:: DIRECTIONS ::
Locate the line bearing "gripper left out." in the material below, then reproduce it and each following line up to and including the line bearing "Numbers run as".
-- -- --
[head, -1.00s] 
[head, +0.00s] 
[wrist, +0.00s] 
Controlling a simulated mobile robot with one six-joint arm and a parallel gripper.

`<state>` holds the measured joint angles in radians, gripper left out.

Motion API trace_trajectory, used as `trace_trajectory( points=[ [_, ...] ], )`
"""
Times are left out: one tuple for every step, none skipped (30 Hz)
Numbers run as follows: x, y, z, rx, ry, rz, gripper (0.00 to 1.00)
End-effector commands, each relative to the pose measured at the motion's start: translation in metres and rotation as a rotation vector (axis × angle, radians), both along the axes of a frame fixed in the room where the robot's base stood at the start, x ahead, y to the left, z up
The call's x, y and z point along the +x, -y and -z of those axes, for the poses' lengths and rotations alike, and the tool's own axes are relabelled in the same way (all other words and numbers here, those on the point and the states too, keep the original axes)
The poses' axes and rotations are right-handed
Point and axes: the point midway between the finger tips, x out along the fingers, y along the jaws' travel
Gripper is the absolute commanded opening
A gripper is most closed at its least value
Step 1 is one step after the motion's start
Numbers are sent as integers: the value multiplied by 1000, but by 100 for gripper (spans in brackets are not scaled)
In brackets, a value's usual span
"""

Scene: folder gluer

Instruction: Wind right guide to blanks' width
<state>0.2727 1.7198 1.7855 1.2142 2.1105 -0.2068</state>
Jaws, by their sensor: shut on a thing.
-- -- --
:: COMPLETE ANSWER ::
`<state>` holds the measured joint angles in radians, gripper left out.

Motion API trace_trajectory, used as `trace_trajectory( points=[ [_, ...] ], )`
"""
Times are left out: one tuple for every step, none skipped (30 Hz)
Numbers run as follows: x, y, z, rx, ry, rz, gripper (0.00 to 1.00)

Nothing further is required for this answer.